How to implement GDPR

GDPR means General Data Protection Regulation, and is a EU directive, that as of from the 25th of May 2018, will highly likely wreck havoc with your organisation. It is likely that most of your current software doesn’t comply in accordance to its rules – And yes, I am referring to that piece of code, that was written a decade ago, by a guy who has since quit, and nobody understands how to maintain.

It opens up for class act lawsuits for privacy breaches, and sets standards towards data storage, that most system developers don’t even understand, and that was never implemented in your original application. An example is how it requires you to store sensitive data as a (cryptographic?) hash key, instead of as plain text. Ask your dev guys if he has done that. Unless his knee jerk reaction is “of course”, while smiling from ear to ear – You have a problem!

It focuses on the right to be anonymised in your data, and requires the application to have been “securely implemented”. It gives any user in your dataset the legal right to demand that you send him or her all the data you have on him or her, and that you as soon as possible (1 month), is able to delete *everything* you know about him or her. It explicitly blames YOU, unless you have taken steps to make sure you comply by its rules. This is true for both the software owner, and the sub-contractor you hired a decade ago. For privacy, it’s Heaven on Earth in Europe. For companies with legacy apps, it’s arguably Armageddon.

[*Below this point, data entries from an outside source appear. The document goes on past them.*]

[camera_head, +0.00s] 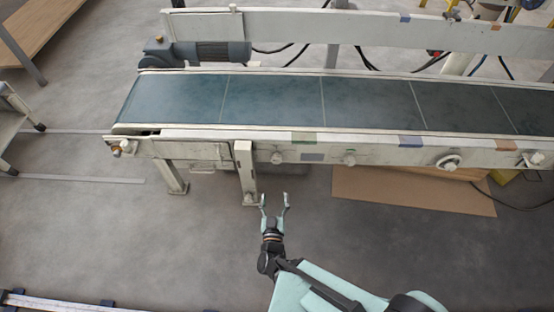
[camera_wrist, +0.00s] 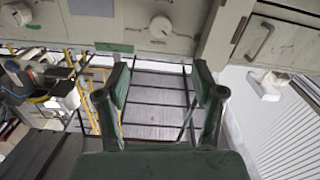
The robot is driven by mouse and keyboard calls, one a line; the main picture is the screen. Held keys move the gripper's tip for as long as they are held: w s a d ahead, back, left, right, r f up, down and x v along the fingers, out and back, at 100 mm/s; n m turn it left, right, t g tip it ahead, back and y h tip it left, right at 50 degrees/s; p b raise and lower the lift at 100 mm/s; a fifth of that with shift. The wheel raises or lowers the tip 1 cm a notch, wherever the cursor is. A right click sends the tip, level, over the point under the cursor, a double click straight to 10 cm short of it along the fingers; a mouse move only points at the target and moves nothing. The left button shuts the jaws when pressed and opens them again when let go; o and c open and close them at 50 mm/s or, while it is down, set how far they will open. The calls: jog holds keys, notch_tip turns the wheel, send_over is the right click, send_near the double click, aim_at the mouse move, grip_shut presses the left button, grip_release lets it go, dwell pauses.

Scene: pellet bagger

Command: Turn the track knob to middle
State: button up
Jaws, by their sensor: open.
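Several round knobs sit along the near side rail of the conveyor in the head view; which one is the track knob cannot be told. One pale knob (camera_head: 277,158) is just right of a post, and a second pale knob (camera_head: 349,160) is further right. In the wrist view a round pale knob (camera_wrist: 160,27) is at top centre, beyond the fingertips, and another knob (camera_wrist: 20,15) is at top left. Pointer marks are too small to read. My gripper (camera_head: 275,198) is open and empty, in front of the rail and apart from it. Its two spread fingers (camera_wrist: 160,80) show in the wrist view.
The conveyor belt (camera_head: 270,100) runs across the head view. An upright post (camera_head: 246,175) stands close left of my gripper. A larger round fitting (camera_head: 449,161) is further right on the rail. A brown sheet (camera_head: 410,190) lies at right. Floor in front is clear.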

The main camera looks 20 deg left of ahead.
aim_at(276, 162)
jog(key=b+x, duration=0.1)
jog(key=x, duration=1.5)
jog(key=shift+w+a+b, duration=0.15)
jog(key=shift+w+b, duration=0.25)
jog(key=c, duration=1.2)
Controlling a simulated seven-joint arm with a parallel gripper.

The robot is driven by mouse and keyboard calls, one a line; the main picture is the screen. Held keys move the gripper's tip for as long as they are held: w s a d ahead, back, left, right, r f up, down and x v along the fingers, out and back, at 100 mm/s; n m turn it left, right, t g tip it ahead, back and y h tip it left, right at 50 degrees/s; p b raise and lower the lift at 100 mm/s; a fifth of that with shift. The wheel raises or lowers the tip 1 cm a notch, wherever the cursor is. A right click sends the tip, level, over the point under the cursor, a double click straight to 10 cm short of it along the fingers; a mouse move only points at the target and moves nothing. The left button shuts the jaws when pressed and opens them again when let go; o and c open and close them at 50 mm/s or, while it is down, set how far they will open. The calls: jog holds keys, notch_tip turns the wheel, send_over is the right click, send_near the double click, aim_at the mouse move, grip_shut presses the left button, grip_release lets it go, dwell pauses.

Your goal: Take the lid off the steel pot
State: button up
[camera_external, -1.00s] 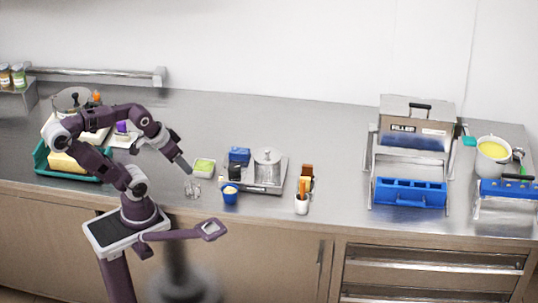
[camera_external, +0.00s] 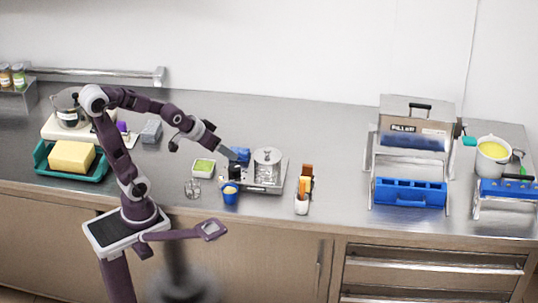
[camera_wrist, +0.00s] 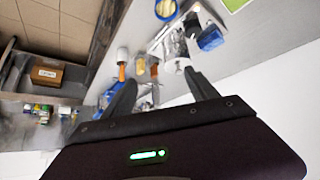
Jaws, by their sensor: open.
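A small steel pot (camera_external: 267,172) stands on a steel tray in the middle of the counter, with its knobbed lid (camera_external: 267,155) on top. It also shows in the wrist view (camera_wrist: 175,50), beyond my fingertips. Another steel pot (camera_external: 69,117), with a label, stands at the far left on a white board, partly hidden behind my arm. My gripper (camera_external: 233,154) is just left of the middle pot, by a blue block, and apart from the lid. In the wrist view my gripper (camera_wrist: 160,79) has its fingers spread with nothing held between them.
A blue cup (camera_external: 230,197), a green-filled dish (camera_external: 203,167) and a white holder (camera_external: 301,207) with orange-handled tools stand close around the tray. A steel filler (camera_external: 415,127) and a pot with yellow contents (camera_external: 492,160) are at the right.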

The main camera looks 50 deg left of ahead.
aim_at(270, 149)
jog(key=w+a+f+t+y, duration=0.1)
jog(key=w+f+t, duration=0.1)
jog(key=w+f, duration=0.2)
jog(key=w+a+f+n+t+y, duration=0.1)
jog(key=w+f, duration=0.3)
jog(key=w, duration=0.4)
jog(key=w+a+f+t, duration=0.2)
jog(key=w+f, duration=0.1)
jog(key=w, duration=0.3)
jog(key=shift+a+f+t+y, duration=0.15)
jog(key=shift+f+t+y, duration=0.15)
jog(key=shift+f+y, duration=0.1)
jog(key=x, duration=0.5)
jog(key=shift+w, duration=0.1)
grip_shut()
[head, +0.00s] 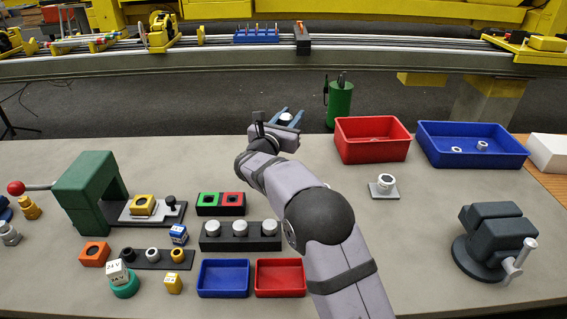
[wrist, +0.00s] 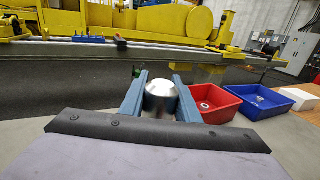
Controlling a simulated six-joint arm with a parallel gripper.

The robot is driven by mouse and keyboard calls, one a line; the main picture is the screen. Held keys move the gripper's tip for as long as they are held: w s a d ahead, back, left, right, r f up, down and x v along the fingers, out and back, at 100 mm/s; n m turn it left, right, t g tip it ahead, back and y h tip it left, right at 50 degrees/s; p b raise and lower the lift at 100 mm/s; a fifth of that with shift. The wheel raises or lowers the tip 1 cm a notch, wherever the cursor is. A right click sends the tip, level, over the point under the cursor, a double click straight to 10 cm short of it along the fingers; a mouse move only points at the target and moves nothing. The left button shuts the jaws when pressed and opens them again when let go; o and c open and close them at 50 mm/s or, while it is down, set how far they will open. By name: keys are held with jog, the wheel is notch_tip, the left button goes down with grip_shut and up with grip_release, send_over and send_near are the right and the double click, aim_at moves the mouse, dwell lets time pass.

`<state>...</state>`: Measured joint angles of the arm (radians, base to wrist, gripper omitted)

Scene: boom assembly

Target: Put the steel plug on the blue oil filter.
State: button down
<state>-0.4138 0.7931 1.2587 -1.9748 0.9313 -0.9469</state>
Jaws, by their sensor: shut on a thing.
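My gripper (head: 286,117) is shut on a shiny steel plug (wrist: 161,97), held between its two blue fingers beyond the far edge of the bench top in the head view. In the wrist view the plug's rounded steel top stands between the fingers (wrist: 158,98). I cannot clearly identify the blue oil filter. A small blue part (head: 4,209) is cut off by the left edge of the head view, and a blue block with white marks (head: 179,234) sits left of the dark holder. The plug is far from both.
A red bin (head: 372,152) and a blue bin (head: 470,160) stand at the back right. A dark vise (head: 497,240) is at the right, a green press frame (head: 86,190) at the left. A dark holder (head: 240,244) bears three steel-topped pieces. A green can (head: 339,103) stands at the back.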

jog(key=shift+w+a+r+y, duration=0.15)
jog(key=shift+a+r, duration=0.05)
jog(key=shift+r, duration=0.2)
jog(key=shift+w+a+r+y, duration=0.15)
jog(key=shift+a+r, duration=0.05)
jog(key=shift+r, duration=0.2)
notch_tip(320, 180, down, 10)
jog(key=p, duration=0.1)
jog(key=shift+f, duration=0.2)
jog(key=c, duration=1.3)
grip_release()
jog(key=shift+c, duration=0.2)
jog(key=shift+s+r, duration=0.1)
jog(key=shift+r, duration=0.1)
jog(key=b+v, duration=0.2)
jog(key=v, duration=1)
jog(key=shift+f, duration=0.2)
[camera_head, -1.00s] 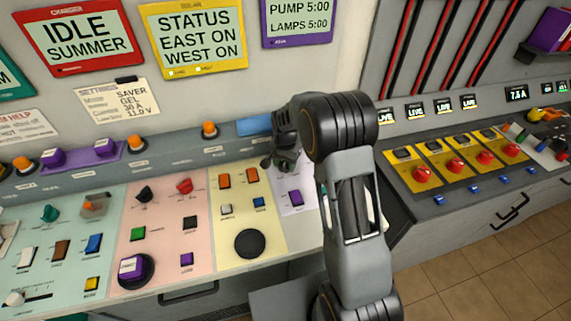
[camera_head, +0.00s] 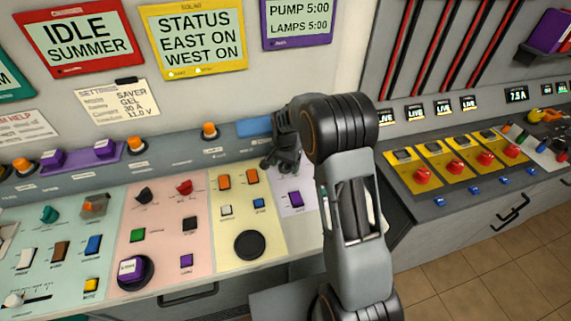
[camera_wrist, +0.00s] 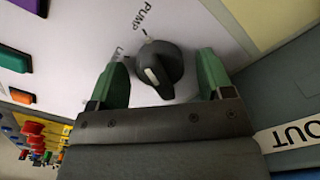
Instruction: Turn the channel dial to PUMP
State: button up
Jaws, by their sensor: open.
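The channel dial (camera_wrist: 157,68) is a dark round knob with a raised grip and a white mark, on a pale panel in the wrist view. The printed word PUMP (camera_wrist: 143,17) stands beside it at the top, near a small tick. A second label (camera_wrist: 119,52), starting with L, is partly hidden by the left finger. My gripper (camera_wrist: 163,60) is open, with one green finger on each side of the dial; gaps show between fingers and knob. In the head view my gripper (camera_head: 281,158) is over the lilac panel, and my arm hides the dial.
A purple sign (camera_head: 297,22) above reads PUMP 5:00, LAMPS 5:00. Red knobs (camera_head: 485,158) are at right.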

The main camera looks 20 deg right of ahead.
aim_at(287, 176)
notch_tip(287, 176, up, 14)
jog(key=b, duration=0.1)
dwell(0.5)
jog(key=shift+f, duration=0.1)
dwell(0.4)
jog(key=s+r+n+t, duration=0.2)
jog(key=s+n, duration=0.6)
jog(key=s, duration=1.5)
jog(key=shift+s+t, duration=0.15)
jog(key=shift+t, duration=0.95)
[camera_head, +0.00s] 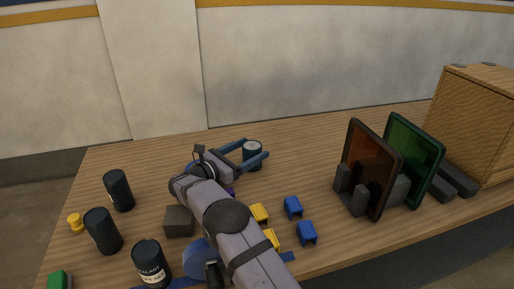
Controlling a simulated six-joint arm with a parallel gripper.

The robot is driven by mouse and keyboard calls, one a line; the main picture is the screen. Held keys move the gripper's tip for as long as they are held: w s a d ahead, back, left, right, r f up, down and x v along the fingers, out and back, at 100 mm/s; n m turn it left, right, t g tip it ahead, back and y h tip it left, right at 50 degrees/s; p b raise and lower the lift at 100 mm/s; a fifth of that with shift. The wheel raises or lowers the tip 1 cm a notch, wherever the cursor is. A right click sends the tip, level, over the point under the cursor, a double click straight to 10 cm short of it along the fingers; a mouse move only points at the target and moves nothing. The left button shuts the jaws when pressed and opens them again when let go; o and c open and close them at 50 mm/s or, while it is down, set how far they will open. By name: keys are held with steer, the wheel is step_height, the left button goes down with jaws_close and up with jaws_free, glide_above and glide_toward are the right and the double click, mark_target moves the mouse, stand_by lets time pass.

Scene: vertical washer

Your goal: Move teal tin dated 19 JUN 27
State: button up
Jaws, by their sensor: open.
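A small dark tin with a pale top (252,149) stands upright near the back middle of the table. Its colour looks dark teal, but no date is readable. My gripper (256,148) is open, with one blue finger on each side of this tin. I cannot tell whether the fingers touch it. Other dark cans stand on the left: one at the back (118,190), one in the middle (102,231) and one in front (150,264) with white lettering, too small to read fully.
A grey block (179,221) sits left of my arm. Yellow (259,214) and blue (292,207) blocks lie to its right. Orange (372,170) and green (414,160) panels stand upright, near a wooden box (480,125). The back left of the table (140,155) is clear.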

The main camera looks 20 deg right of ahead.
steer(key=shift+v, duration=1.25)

Some of its articles ties directly into how your original code was written, and demands that it implements security measures to prevent data breaches. For instance, are you storing your passwords as salted hash keys? Are you providing brute force password hacking protection? Is your data transferred over a securely encrypted connection? Questions such as these, if you can’t give the right answer, might make your company the subject of class act lawsuits, by millions of EU citizens, as of from the 25th of May 2018. Now for the record, it doesn’t explicitly mention things such as server-side salted hashed passwords, but a good lawyer might argue that this is a “common best practice security thing to do”. And if you haven’t followed all the “common best practices” in regards to security, you can be liable for having to pay fines, with a VERY large amount of digits. In such a regard, for an actual lawsuit, what is probably most interesting, is its “gray areas”, where it doesn’t explicitly speak about a specific point, but is a place where a good lawyer might argue “it is obviously within the boundaries of the GDPR’s intentions”. Trying to explain a judge what a server-side salted hashed password is, is the equivalent of trying to make a chicken understand quantum mechanics. Believe me, I should know … 😉

If you haven’t implemented every single “best practice” in regards to security – Oops! John Doe just struck a straw into your company, zipping up a couple of millions from your shareholder’s bank accounts …

When you’re in court, what’s important, is what the contract does NOT explicitly talk about – But rather what it “vaguely insinuates”. This is where the Devil hides …

HELP ME, PLEASE!!

If you’re not panicking now, I haven’t done my job. Simply because “only the paranoid survives”, and a pre-requisite for becoming paranoid, is to go into complete and utter panic first! However, there exists redemption. Now of course, if you’re a fortune 500 company, you probably have an army of lawyers and developers, who have already been working with GDPR for years already. If you’re not a fortune 500 company though, you probably can’t afford an army. Luckily, there are dozens of experts in different fields related to GDPR that are here to help you. People who care about privacy, and people working with extreme security measures (me for instance) – While also seeing the glass as half full, and wanting to help companies to actually comply. Do a quick search for GDPR consultants in your area, or contact a company with expertise in privacy and security. Or send mean email, requesting help from me, if you have no idea where to start. I happen to have the tools and the knowhow necessary to help you, if you don’t know about anybody else from before. I also know security experts and legal experts from all around the world, including EU lawyers in Greece, security experts from South Africa and Norway-  And I can help you get in contact with a guy matching your needs, in your local area.

“Only the paranoid will survive” – Andrew S. Grove,  CEO at Intel

Peace out, and take a deep breath, it will be OK. As long as you take this seriously first though. The first step to comply, is to remember that Security is King! And ask for help. You will need it!